Logistically, Bill Hristopoulos knew he would need to change his restaurant's concept and he brought in his nephew John Mazarakis who was the Chief Operating Officer of the Seasons Pizza chain to help with the changes and the move. Mazarakis reached out to Culinary Institute of America grad Yiannis Lucacos who was born in nearby Virginia, but was running his own restaurant in Greece - the critically acclaimed Psomi & Alta located in a suburb of Athens. A close family friend to Hristopoulos and Mazarakis, Lucacos was looking for an opportunity to come back to the U.S. and Mazarakis wanted to upgrade the menu at Vasili's to more of a well-rounded and traditional Mediterranean offerings.
The family took over the former Star Diner location in 2015 and it took over a year to transform the former 50's-style American diner into a modern rustic Mediterranean restaurant. They had hoped to open in February of 2016, but that timeline was pushed back to September of that year.

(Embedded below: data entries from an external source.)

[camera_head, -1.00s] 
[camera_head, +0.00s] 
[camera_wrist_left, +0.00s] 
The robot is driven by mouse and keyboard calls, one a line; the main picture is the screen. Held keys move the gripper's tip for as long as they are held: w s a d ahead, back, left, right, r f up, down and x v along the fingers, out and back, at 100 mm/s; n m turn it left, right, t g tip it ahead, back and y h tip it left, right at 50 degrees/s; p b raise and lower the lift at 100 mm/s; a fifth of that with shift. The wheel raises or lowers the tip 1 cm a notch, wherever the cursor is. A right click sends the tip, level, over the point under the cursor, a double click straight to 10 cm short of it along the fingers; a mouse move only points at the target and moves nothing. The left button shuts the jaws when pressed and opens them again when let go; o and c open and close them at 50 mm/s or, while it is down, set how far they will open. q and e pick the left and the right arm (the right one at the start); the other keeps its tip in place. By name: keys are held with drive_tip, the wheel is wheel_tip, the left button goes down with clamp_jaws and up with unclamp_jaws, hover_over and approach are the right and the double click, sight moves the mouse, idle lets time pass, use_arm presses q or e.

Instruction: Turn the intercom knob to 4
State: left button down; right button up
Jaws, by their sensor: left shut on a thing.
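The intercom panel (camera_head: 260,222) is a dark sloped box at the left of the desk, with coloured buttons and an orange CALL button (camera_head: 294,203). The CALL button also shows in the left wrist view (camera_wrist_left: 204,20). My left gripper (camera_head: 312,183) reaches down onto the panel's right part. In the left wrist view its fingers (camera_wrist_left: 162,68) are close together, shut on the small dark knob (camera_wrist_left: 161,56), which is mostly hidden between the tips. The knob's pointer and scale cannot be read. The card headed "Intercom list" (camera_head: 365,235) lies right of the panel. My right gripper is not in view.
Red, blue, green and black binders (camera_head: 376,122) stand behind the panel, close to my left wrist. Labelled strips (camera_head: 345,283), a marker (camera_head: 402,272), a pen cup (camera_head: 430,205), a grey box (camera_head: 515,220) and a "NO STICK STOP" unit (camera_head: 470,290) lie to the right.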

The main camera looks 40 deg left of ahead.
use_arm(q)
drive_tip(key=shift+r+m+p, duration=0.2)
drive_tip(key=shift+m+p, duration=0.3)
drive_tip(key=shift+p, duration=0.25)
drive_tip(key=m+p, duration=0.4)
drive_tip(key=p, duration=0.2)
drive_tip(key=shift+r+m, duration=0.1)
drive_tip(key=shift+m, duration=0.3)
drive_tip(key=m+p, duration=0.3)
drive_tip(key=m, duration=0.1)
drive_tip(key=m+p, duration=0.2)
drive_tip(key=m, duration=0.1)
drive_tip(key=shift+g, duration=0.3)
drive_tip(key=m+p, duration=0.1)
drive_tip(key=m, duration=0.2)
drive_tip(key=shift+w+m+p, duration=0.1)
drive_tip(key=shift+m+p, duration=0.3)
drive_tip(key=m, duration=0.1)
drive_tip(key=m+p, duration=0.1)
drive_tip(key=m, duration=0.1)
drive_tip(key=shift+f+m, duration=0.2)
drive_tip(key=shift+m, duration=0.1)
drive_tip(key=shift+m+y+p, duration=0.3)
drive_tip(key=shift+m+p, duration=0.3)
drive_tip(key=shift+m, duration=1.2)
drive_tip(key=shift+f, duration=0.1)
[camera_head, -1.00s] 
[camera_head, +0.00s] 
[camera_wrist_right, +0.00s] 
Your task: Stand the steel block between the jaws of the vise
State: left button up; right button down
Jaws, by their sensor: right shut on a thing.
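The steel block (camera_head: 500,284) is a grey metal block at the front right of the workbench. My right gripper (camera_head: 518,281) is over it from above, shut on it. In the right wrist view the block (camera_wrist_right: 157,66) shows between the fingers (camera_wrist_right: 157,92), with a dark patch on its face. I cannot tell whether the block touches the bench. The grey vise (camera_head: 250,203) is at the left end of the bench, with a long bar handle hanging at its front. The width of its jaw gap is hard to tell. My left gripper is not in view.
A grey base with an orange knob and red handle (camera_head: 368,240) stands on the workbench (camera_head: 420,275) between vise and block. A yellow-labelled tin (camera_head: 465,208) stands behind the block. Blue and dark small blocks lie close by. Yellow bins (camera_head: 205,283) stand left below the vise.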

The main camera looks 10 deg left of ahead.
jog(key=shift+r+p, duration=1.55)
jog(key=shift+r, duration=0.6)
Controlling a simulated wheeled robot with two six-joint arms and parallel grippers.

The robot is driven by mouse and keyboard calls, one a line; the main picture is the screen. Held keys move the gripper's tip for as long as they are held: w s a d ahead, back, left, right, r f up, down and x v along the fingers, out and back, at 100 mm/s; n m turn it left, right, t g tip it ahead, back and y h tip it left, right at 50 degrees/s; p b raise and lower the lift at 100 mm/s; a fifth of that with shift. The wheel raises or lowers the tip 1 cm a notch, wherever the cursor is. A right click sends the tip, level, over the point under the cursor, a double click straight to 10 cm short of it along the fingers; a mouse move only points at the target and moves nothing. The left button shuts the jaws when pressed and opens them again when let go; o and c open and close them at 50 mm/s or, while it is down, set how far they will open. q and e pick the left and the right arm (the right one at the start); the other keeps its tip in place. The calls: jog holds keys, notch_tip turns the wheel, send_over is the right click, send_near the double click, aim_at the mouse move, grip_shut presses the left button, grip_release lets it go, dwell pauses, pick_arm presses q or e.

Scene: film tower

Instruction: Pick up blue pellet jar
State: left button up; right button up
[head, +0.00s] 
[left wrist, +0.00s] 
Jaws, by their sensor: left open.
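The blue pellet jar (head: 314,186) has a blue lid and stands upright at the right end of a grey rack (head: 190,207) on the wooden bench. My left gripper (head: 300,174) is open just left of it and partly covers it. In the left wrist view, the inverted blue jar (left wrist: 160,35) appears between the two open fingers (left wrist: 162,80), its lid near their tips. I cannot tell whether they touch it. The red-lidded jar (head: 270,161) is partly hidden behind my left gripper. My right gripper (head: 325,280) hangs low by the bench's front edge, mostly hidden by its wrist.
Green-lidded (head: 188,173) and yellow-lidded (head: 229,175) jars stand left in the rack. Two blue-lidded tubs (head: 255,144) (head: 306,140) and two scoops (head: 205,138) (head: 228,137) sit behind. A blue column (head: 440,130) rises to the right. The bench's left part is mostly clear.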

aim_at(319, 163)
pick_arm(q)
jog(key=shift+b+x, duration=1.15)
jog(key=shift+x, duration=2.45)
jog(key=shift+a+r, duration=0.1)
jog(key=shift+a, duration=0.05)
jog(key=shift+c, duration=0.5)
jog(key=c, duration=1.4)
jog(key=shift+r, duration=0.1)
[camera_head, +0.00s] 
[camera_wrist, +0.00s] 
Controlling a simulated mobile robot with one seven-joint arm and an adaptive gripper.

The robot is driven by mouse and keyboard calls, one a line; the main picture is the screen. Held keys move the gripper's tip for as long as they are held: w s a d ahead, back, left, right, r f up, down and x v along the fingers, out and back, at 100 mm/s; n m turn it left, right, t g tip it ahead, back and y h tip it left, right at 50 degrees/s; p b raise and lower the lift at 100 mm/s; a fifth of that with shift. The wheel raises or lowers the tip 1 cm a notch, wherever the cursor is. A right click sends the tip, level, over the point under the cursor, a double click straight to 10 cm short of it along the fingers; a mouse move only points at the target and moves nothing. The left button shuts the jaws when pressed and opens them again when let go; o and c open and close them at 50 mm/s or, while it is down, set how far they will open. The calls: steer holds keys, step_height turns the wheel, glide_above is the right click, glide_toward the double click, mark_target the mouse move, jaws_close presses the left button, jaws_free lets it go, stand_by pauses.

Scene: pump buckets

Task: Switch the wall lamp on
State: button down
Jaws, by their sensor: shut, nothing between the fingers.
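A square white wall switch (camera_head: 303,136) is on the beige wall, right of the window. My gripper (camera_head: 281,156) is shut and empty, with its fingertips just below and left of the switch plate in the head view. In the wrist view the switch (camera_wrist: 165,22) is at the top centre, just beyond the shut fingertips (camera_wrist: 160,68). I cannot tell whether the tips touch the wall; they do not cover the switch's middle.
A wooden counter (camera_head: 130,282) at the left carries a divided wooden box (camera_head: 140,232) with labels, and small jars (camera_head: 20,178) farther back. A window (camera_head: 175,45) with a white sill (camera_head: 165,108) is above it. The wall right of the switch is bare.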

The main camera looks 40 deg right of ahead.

They finally opened the doors to Vasili's Kitchen Fresh Mediterranean in January of 2017.
It was past 7:30 when I found out that my former colleague and his current co-worker decided to have dinner at the hotel where the trade show was being held, so I was getting sort of hungry by that time. It was about a 10 to 15 minute drive from my hotel to Vasili's Kitchen located nearly smack in the middle of the Kentlands Market Square. (see map) Parking was at a bit of a premium in the nearby lots, so I found parking on a side street just down from the restaurant.
The inside of Vasili's Kitchen had a nice modern flair to it. The long narrow dining room had the bar area up front with the kitchen opposite that. The main part of the restaurant will accommodate about 90 people - nearly 3 times the size and capacity of the original Vasili's Mediterranean Grill.
There's dining area off to the side that accommodates up to another 80 diners year round. In the colder months, they put up plastic coverings that help keep the cold out with the help of heaters on the patio. Edison lights were strung across the crossbeams and the patio had well-crafted brick flooring.
I wanted to sit at the bar, but it was at its full 16-seat capacity when I walked in. I hadn't been there more than a minute when a couple in the corner of the bar got up to leave. I got the attention of the hostess to see if I could take one of the two seats. She said, "Yeah, go ahead and grab one. I'll bring a menu over for you."
There were three bartenders who were working the bar that evening and they were constantly in motion. They ended up tag-teaming me once I sat down. After the hostess gave me a menu, one of the bartenders asked what I'd like to drink. I asked if he had a hazy IPA and he said that he didn't. He said the closest the had was an IPA from the Brookeville Beer Farm brewery located in nearby Brookeville, MD. It was only available in cans, but the beer was good and I had a couple three during my time at Vasili's.
There were so many things on the menu to choose from that I really didn't know what I wanted to eat that evening. They had a number of delicious sounding appetizers (more on that in a bit), as well as a seafood pasta entree, a bucatini pasta and shrimp dish, a large broiled crab cake with oven roasted potatoes, and slow-braised beef with parmesan scalloped potatoes. They had kebab's on the menu - chicken, pork or lamb; and they had pita sandwiches including a gyro that I contemplated getting.
The appetizers are what really got my attention as they had lamb & beef meatballs in a house-made tomato sauce, spicy calamari, fried saganaki cheese, and fresh-made hummus with pita. But there were two other things on the menu that I couldn't make up my mind to get - so I ended up ordering both.
The broiled shrimp just jumped out from the menu at me. It consisted of four butterflied jumbo shrimp cooked in a garlic/butter/olive oil/white wine mixture, then topped with herbs. It was served with a couple pieces of toast garlic bread to sop up some of the heavenly sauce that came in a small iron skillet. I made short work of the shrimp and eagerly soaked the garlic bread with the butter/garlic/oil/wine concoction to eat. I swear to god - I almost tipped the skillet up and drank the remaining broth, it was so good.
Along with the shrimp appetizer, they had a grilled octopus appetizer. I love good grilled octopus and the appetizer at Vasili's was exceptional. The chunked grilled octopus sat on a bed of pureed fava beans and was topped with a caramelized onions, crispy capers and finished with a heavy vinegar gel that was drizzled on the octopus. Oh man - was that great! But, oh! So rich! It was simply outstanding.
I had kept one of the menus thinking that - just maybe - I'd get something else. But, quite frankly, I was pretty full after the grilled shrimp and grilled octopus appetizers. I don't know if anything else on the menu at Vasili's Kitchen would have matched the appetizers that I had that evening.
I've found myself just getting a couple appetizers instead of a full entree on some recent visits to restaurants. And I'm not certain that the two appetizers I had at Vasili's Kitchen weren't the best things on the menu at the place. The broiled shrimp in the garlic/butter/white wine/olive oil combination was simply superb, and I thought the grilled octopus over pureed fava beans was even better. The three bartenders that were working the bar that evening were very busy, but they all took care of me and made me feel welcome as a single diner. If you're in the northern Washington D.C. suburbs and you're in the mood for Mediterranean food - or just looking for a good place to eat - I can't help but recommend stopping by Vasili's Kitchen.